And in a very Hamas kind of thing, a prominent Muslim advocate and a friend of Justin Trudeau, Mohamed Faki, put out a $25,000 bounty for information about who owned the truck.
Well, I actually am hoping to claim that $25,000 because it's me.
Rebel News owns the truck, and there's a story in that also.
Rebel News has probably rented 100 billboards over the 10 years of our existence.
Sometimes they're at the side of the road.
Sometimes they're on trucks like this.
But we found that in the last eight months, it was very difficult to get a truck company to agree to criticize Hamas.
Not that they support Hamas.
They absolutely don't.
They're just terrified that their trucks would be attacked, their drivers would be attacked, and they said, no, we just can't risk it.
And I understand.
So we got ourselves our own truck.
And I think there's actually a large market for people who want to speak out and don't want to be subjected to attacks by politicians or the police chief.
Now, it's absolutely crazy to call this billboard truck hate speech.
You might know that I've been in the free speech battle for more than 20 years, and I've studied the laws pretty closely.
I myself was once prosecuted under the Alberta Human Rights Code for publishing the Danish cartoons of Mohammed.
That's almost 20 years ago now.
The law that the police chief is talking about for this truck is probably Section 319 of the Criminal Code, which is such a high bar.
You have to prove a crime was committed beyond a reasonable doubt.
And the law actually has built into it defenses, like if it's a religious debate or a matter of public policy.
There is zero chance that this billboard comes within a country mile of a crime.
I mean, it's part of a public debate.
And actually, I think one of the reasons why the police chief, Myron Demkew, is so sensitive to these billboards is they shine a light on his own inability to keep this city safe.

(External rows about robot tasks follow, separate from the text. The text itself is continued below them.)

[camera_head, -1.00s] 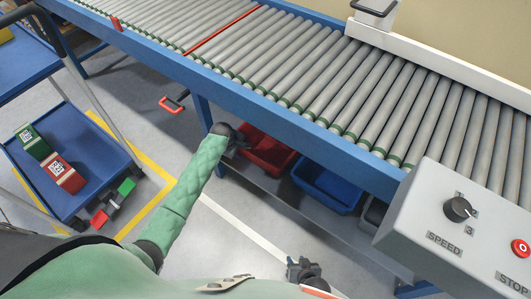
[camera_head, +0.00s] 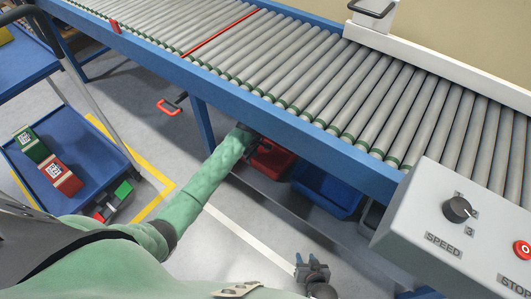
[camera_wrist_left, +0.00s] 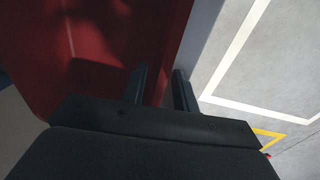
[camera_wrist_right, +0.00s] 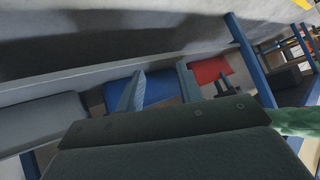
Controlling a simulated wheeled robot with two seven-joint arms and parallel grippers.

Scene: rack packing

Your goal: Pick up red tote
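The red tote (camera_head: 273,163) is on the shelf under the conveyor, partly hidden by my left gripper and the conveyor's blue side beam. In the left wrist view the tote (camera_wrist_left: 110,25) fills the upper left. My left gripper (camera_wrist_left: 160,88) is open there, with the tote's edge showing between its fingers; I cannot tell if they touch it. In the head view my left gripper (camera_head: 252,143) is at the tote's left side. The tote also shows in the right wrist view (camera_wrist_right: 210,70). My right gripper (camera_head: 312,266) is open and empty, low in front of the shelf.
A blue tote (camera_head: 325,188) sits to the right of the red one. The conveyor (camera_head: 290,70) is above them, with a blue leg (camera_head: 203,125) left of my left forearm. A control box (camera_head: 460,225) is at right. A blue cart (camera_head: 65,165) with boxes stands at left.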

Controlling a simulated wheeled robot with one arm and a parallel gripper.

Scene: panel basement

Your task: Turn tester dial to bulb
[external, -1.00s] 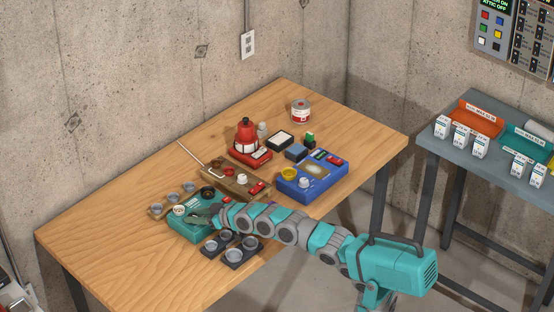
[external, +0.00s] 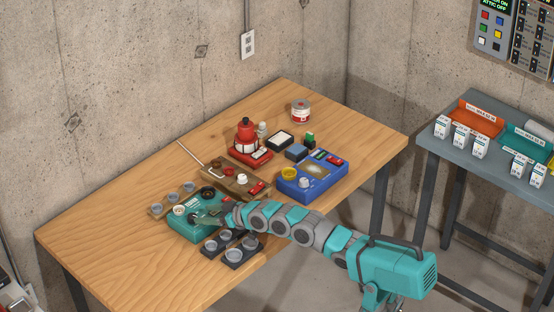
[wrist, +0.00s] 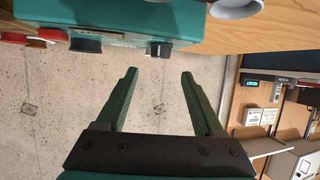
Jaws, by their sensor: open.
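A teal box (external: 184,232) with a white round part (external: 179,210) on top stands near the front edge of the wooden table; it looks like the tester. In the wrist view the teal box (wrist: 120,12) fills the upper left, with a small dark knob (wrist: 160,50) and a wider dark knob (wrist: 86,44) on its face. My gripper (external: 204,217) is over the box's right part in the external view. In the wrist view my gripper (wrist: 159,73) is open and empty, its fingertips apart, with the small knob just beyond the gap. Dial markings are not readable.
A dark tray with grey cups (external: 247,256) stands close to the teal box's front right. A blue box (external: 313,190), a brown board (external: 235,190) and a red device (external: 246,145) stand behind. The table's left part (external: 110,235) is clear.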

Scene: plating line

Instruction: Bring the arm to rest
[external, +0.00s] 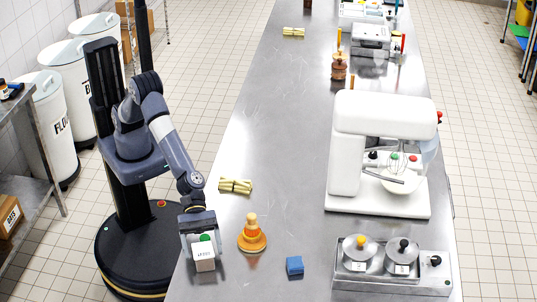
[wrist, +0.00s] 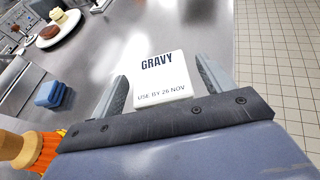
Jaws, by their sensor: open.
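My gripper (external: 201,243) is low over the near left part of the steel counter (external: 224,280), with its arm reaching down to it. In the wrist view its two fingers (wrist: 162,72) stand apart, open, on either side of a white block-like item (wrist: 160,75) labelled GRAVY, USE BY 26 NOV. In the external view this white item (external: 204,258) sits at the gripper, with a green round part on top. I cannot tell whether either finger touches it.
An orange cone-shaped item (external: 252,236) stands close right of the gripper, with a blue block (external: 295,266) beyond it. Pale yellow bundles (external: 235,186) lie farther up. A white mixer (external: 378,150) and a unit with lidded pots (external: 392,270) occupy the right side.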

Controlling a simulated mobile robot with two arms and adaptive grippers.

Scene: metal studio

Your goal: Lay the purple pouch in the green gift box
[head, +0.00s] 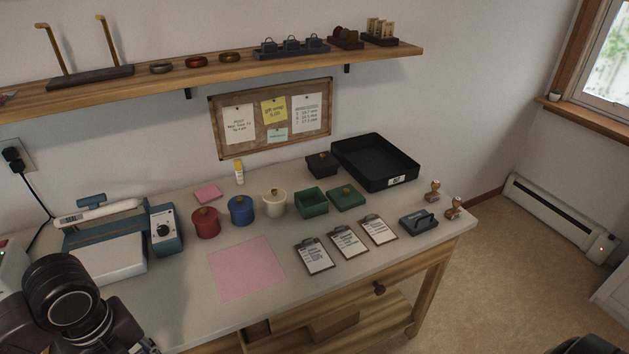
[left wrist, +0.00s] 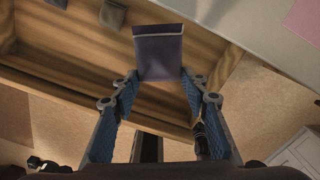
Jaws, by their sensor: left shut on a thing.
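The purple pouch (left wrist: 158,50) is upright between the fingertips of my left gripper (left wrist: 160,82) in the left wrist view. The gripper is shut on its lower end, and the pouch is held in front of the wooden drawer. In the head view my left arm comes in at the lower left; its fingers and the pouch are hidden or out of frame. The green gift box (head: 311,204) stands open on the table, right of the middle. My right gripper is not seen.
Cream (head: 274,203), blue (head: 241,210) and red (head: 205,223) round boxes stand left of the green box. A black tray (head: 376,165) is behind right. Clipboards (head: 314,257) and a pink sheet (head: 246,270) lie in front. A sealer (head: 105,240) stands left. An open drawer (left wrist: 60,65) is below.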

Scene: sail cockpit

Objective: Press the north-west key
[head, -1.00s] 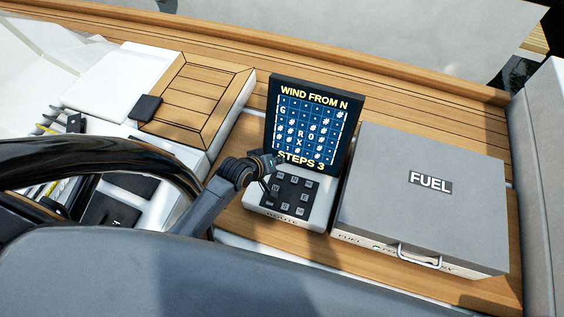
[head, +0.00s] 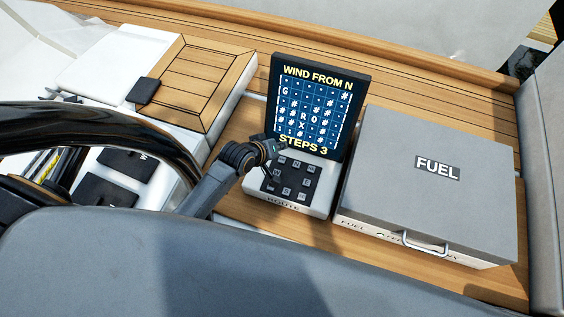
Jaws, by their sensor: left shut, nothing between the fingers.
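A white route unit (head: 262,207) stands on the wooden bench, with a keypad (head: 295,178) of several small dark keys on its sloped front. Its upright screen (head: 313,105) reads "WIND FROM N" and "STEPS 3" above and below a blue grid. My left gripper (head: 272,156) is shut and empty at the keypad's upper left corner. It partly covers that corner, where a key (head: 280,160) shows beside the fingers. The key labels are too small to read surely. I cannot tell whether the fingers touch a key. My right gripper is out of view.
A grey case marked FUEL (head: 400,200) stands close to the right of the unit. A black steering wheel (head: 110,120) is at the left, near my left arm. A wooden hatch (head: 195,80) with a small dark pad lies at the upper left.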

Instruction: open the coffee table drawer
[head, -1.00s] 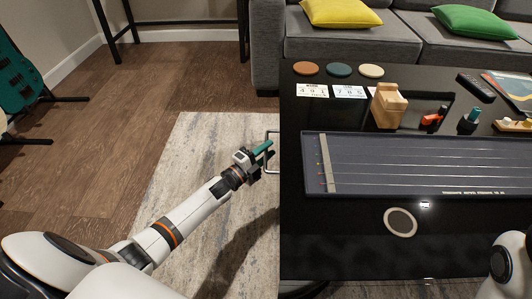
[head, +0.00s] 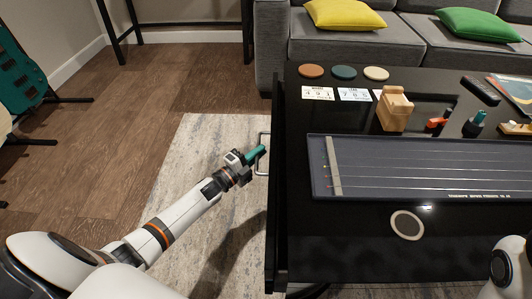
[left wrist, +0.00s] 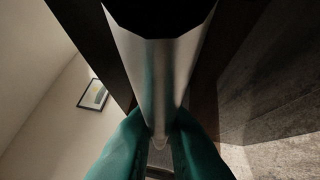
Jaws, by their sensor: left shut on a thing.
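The black coffee table (head: 345,245) fills the right half of the head view. Its drawer (head: 279,200) shows as a dark strip standing out a little from the table's left side. A metal bar handle (head: 262,140) sticks out from the drawer front. My left gripper (head: 256,154) is at the handle, its green fingers shut on it. In the left wrist view the shiny handle (left wrist: 158,80) runs between the two green fingers. The drawer's inside is hidden. Part of my right arm shows at the lower right of the head view; its gripper is out of view.
On the table lie a dark tray with strings (head: 420,165), a wooden block (head: 394,108), round coasters (head: 344,72), cards and small tools. A grey sofa (head: 400,40) stands behind. The rug (head: 195,150) left of the table is clear. A teal guitar (head: 20,65) stands far left.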

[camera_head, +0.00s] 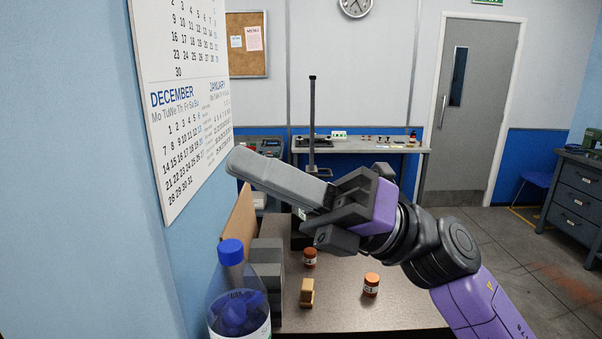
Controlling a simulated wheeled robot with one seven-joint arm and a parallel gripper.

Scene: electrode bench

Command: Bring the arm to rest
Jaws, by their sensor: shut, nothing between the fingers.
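My gripper (240,165) is at the end of my purple and black arm, which comes in from the lower right. Its long grey fingers point left and are shut with nothing between them. It is raised above the brown bench (405,318), with its tips close to the wall calendar (185,110) in this view. I cannot tell whether they touch the wall. My gripper hides the back part of the bench.
A wall runs along the left. A far bench (375,146) and a dark cabinet (580,200) stand behind. Floor is clear at right.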

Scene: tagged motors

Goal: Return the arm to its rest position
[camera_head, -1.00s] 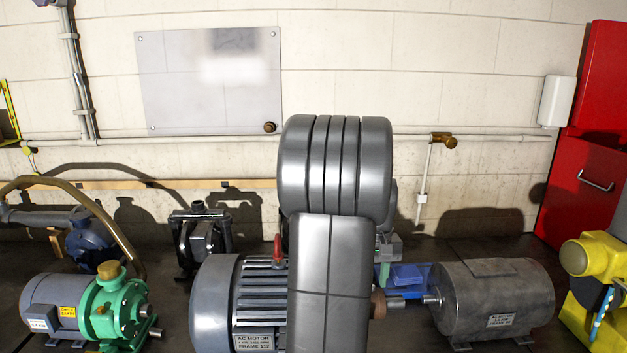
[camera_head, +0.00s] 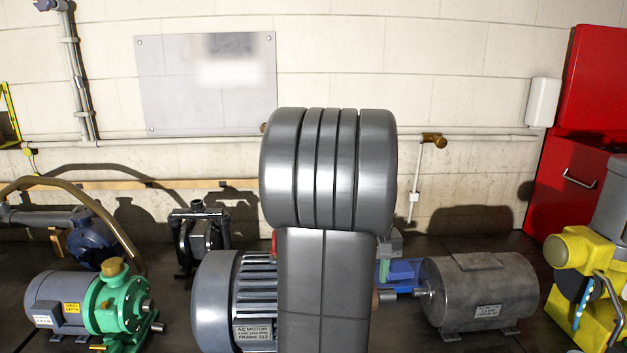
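My own arm stands in the middle of the head view, folded upright. A large grey rounded joint sits on top of a grey link. My gripper does not show; it is out of view or hidden behind the arm. Behind the arm is a grey finned AC motor (camera_head: 221,302) with a label plate, partly covered by the link.
A green pump with a grey motor (camera_head: 114,306) stands at lower left. A black pump (camera_head: 199,237) is behind it. A silver motor (camera_head: 480,292) stands right, with a yellow machine (camera_head: 582,262) and a red cabinet (camera_head: 575,190) beyond. A wall (camera_head: 455,60) closes the back.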

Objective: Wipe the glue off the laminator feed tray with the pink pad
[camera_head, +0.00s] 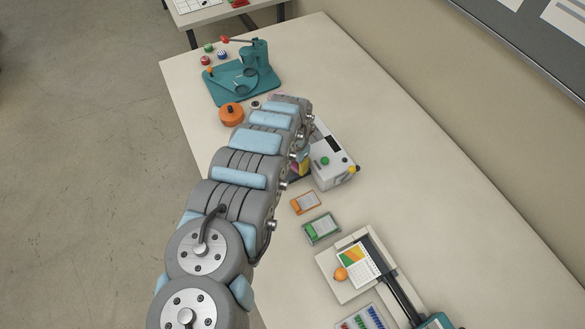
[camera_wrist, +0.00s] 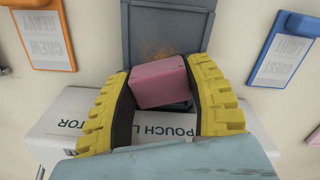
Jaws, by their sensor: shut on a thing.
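In the wrist view my gripper (camera_wrist: 162,76), with yellow ribbed fingers, is shut on the pink pad (camera_wrist: 160,84). The pad is held over the near part of the grey feed tray (camera_wrist: 163,20); I cannot tell whether it touches. A brownish-orange glue smear (camera_wrist: 152,49) shows on the tray just beyond the pad. The white laminator (camera_wrist: 70,112) lies behind the fingers, its lettering partly covered. In the head view the laminator (camera_head: 331,160) stands right of my arm, which hides the gripper, the pad and most of the tray.
An orange-framed card (camera_wrist: 43,37) and a blue-framed card (camera_wrist: 285,47) flank the tray. In the head view, a teal press (camera_head: 243,77) and orange round container (camera_head: 231,113) stand farther back; a paper trimmer (camera_head: 395,290) is nearer. The tabletop's right side is clear.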

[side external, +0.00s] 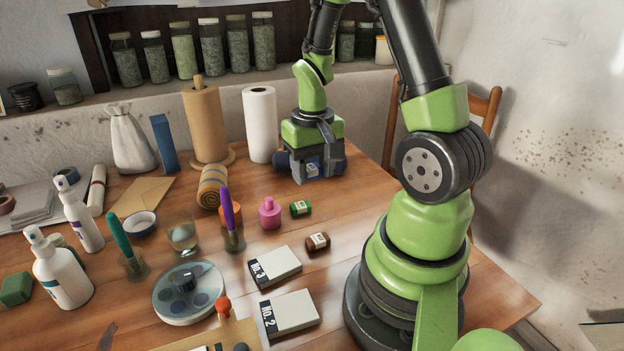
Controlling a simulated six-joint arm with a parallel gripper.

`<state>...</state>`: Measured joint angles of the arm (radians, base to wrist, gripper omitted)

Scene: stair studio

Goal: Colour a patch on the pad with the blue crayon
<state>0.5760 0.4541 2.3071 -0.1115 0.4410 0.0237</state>
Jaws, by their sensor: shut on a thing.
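My gripper (314,173) is at the back right of the wooden table, pointing down. It is shut on a small blue piece with a pale label (312,169), which I take for the blue crayon; the fingers hide most of it. I cannot tell whether it touches the table. A short green labelled cylinder (300,208) and a brown one (318,242) lie in front of my gripper. White flat blocks marked No. 3 (275,267) and No. 2 (290,313) lie nearer the camera. I cannot tell whether either is the pad.
A round palette (189,294) lies front left. Bare wood lies right of the brown cylinder.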

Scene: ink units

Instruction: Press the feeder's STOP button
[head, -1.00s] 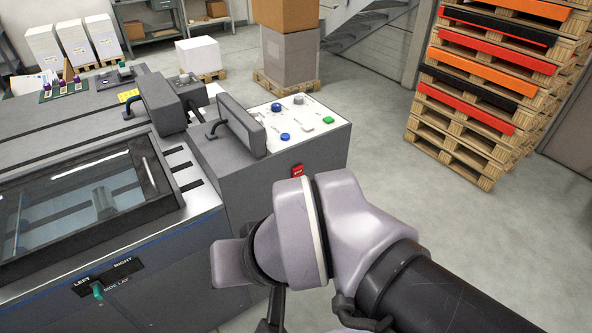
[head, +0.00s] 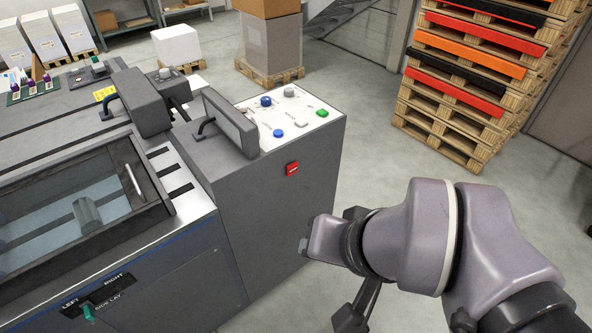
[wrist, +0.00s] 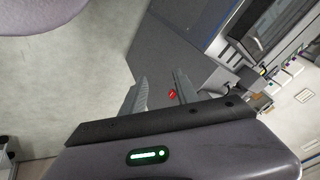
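A red STOP button (head: 292,168) sits on the grey side face of the feeder's console (head: 270,205), below its white top panel. Its label is too small to read. It also shows as a small red spot in the wrist view (wrist: 172,93). My gripper (wrist: 158,76) shows in the wrist view with its two fingers apart and nothing between them. The red button appears in the gap between the fingers, nearer the right one, and beyond them. In the head view my arm is in front and to the right of the button, not covering it; the fingertips cannot be made out there.
The white top panel (head: 300,119) carries blue, grey and green buttons. A stack of pallets (head: 460,110) stands at the right. The floor (head: 375,155) between is clear.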

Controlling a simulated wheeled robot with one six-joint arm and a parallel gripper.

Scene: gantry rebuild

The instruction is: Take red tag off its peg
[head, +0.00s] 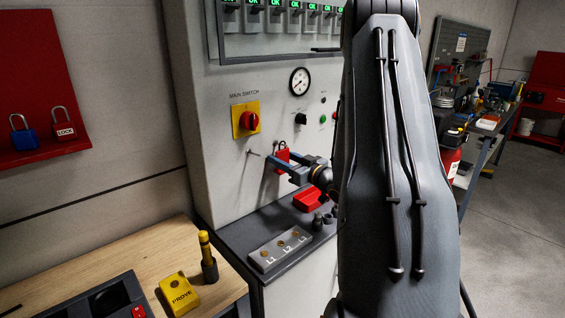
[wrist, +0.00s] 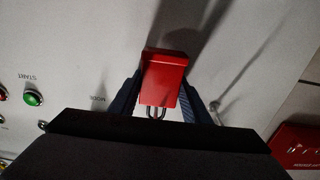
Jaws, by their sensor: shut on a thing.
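A red block with a metal loop (wrist: 163,72), padlock-like in shape, sits between the fingers of my gripper (wrist: 164,88) in the wrist view. It is the only tag-like thing at the gripper. The head view also shows it (head: 283,152) at the grey cabinet front, with my gripper (head: 279,160) shut on it. A thin bare peg (head: 251,152) sticks out of the cabinet to its left; it also shows in the wrist view (wrist: 215,105). I cannot tell whether the loop is around any peg.
A yellow-and-red main switch (head: 246,120) is above left of the gripper. A dark ledge (head: 240,236) below carries a red thing (head: 308,199) and a grey L1-L2-L3 block (head: 280,249). A wooden bench (head: 130,262) is at lower left. Padlocks hang on a red board (head: 40,85).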

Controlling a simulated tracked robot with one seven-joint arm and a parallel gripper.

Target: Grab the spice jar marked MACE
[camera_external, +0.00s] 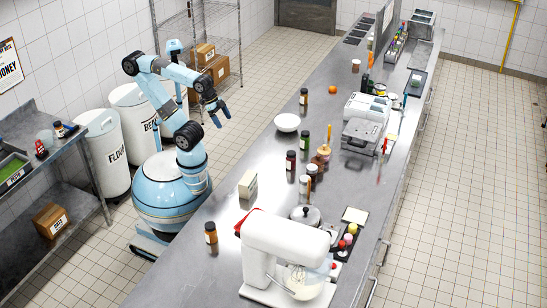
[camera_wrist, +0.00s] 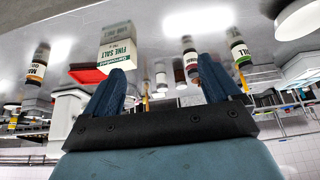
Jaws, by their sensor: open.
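No label in view reads clearly as MACE. In the wrist view, which looks upside down, a dark jar (camera_wrist: 38,72) at the far left has a white label that seems to start with M; the rest is not legible. It appears to be the amber-brown jar (camera_external: 211,233) with a dark lid at the near left of the counter in the external view. My gripper (camera_external: 217,113) is open and empty, raised beside the counter's left edge, well away from that jar. Its blue fingers (camera_wrist: 165,88) show spread apart in the wrist view.
A salt box (camera_external: 248,185) stands beyond the jar, with a white stand mixer (camera_external: 270,250) to its right. Several other jars, including a green-labelled one (camera_external: 304,138), and a white bowl (camera_external: 287,122) stand further along the counter. The counter's left edge (camera_external: 190,247) lies before the jar.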

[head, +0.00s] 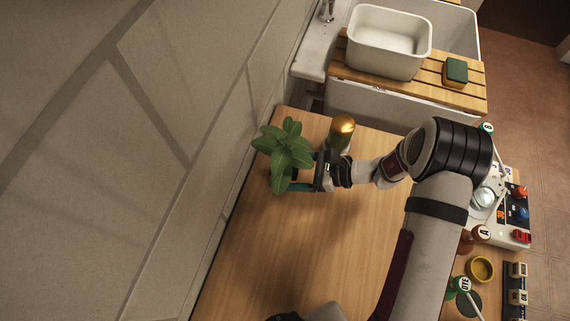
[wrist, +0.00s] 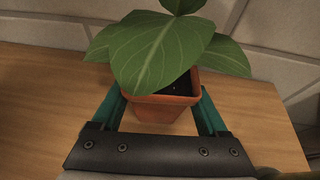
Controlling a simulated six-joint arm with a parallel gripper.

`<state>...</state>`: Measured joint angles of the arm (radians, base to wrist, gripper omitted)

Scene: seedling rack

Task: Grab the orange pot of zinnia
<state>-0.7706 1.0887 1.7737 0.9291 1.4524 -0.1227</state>
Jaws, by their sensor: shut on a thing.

The reason that people feel motivated to take out ads like these is because they feel like all their politicians and police and many media have let them down.
Toronto is in the middle of a massive crime wave.
Regular crime like home invasions and car thefts.
It's just astonishing how many crimes are committed every day.
And even here at City Hall, the general dilapidation of the city, homeless people living under on benches right outside the mayor's office, Toronto is in decline, and a lot of that decline is crime.
And this police chief, I don't know if you recall, they actually put out advice to have your car keys near your front door so when the home invasion gangs break in, they grab the keys and go and don't have to look through your house.
That was actually their advice.
Well, Marco Ricciardi had a new message for vehicle owners who keep their fobs in Faraday pouches.
To prevent the possibility of being attacked in your home, leave your fobs at your front door.
Because they're breaking into your home to steal your car.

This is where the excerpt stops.